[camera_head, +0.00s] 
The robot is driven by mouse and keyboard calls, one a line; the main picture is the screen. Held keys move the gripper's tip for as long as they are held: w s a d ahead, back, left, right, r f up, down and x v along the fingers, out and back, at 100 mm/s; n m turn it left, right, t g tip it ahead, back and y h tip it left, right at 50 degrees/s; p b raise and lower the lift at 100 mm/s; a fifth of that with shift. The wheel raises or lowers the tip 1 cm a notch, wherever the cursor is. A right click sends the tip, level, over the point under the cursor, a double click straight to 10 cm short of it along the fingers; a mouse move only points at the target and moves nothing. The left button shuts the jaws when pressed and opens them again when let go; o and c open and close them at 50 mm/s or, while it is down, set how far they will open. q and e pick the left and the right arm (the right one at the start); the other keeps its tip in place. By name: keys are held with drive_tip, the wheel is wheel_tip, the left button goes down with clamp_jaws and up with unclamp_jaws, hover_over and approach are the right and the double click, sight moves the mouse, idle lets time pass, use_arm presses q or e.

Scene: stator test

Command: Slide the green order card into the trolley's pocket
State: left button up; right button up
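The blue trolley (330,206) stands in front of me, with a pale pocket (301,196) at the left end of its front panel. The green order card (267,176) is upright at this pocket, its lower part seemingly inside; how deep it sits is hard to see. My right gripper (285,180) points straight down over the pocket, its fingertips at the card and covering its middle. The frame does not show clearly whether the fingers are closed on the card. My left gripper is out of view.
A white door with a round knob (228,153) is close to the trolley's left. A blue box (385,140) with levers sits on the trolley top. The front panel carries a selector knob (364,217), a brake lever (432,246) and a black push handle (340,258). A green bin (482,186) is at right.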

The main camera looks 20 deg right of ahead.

◆ **Requirement**
Restate the whole listing exactly.

◆ **Solution to this exercise**
[camera_head, +0.00s] 
The robot is driven by mouse and keyboard calls, one a line; the main picture is the screen. Held keys move the gripper's tip for as long as they are held: w s a d ahead, back, left, right, r f up, down and x v along the fingers, out and back, at 100 mm/s; n m turn it left, right, t g tip it ahead, back and y h tip it left, right at 50 degrees/s; p b raise and lower the lift at 100 mm/s; a fifth of that with shift. The wheel raises or lowers the tip 1 cm a notch, wherever the cursor is. A right click sends the tip, level, over the point under the cursor, a double click straight to 10 cm short of it along the fingers; a mouse move only points at the target and moves nothing. The left button shuts the jaws when pressed and opens them again when let go; o and c open and close them at 50 mm/s or, while it is down, set how far they will open. q and e pick the left and the right arm (the right one at the start); the other keeps its tip in place. By name: keys are held with drive_tip, the wheel is wheel_tip, the left button goes down with clamp_jaws and up with unclamp_jaws, hover_over and approach are the right and the double click, sight moves the mouse, idle lets time pass, use_arm presses q or e.

Scene: stator test

Command: Slide the green order card into the trolley's pocket
State: left button up; right button up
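The blue trolley (330,206) stands in front of me, with a pale pocket (301,196) at the left end of its front panel. The green order card (267,176) is upright at this pocket, its lower part seemingly inside; how deep it sits is hard to see. My right gripper (285,180) points straight down over the pocket, its fingertips at the card and covering its middle. The frame does not show clearly whether the fingers are closed on the card. My left gripper is out of view.
A white door with a round knob (228,153) is close to the trolley's left. A blue box (385,140) with levers sits on the trolley top. The front panel carries a selector knob (364,217), a brake lever (432,246) and a black push handle (340,258). A green bin (482,186) is at right.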

The main camera looks 20 deg right of ahead.

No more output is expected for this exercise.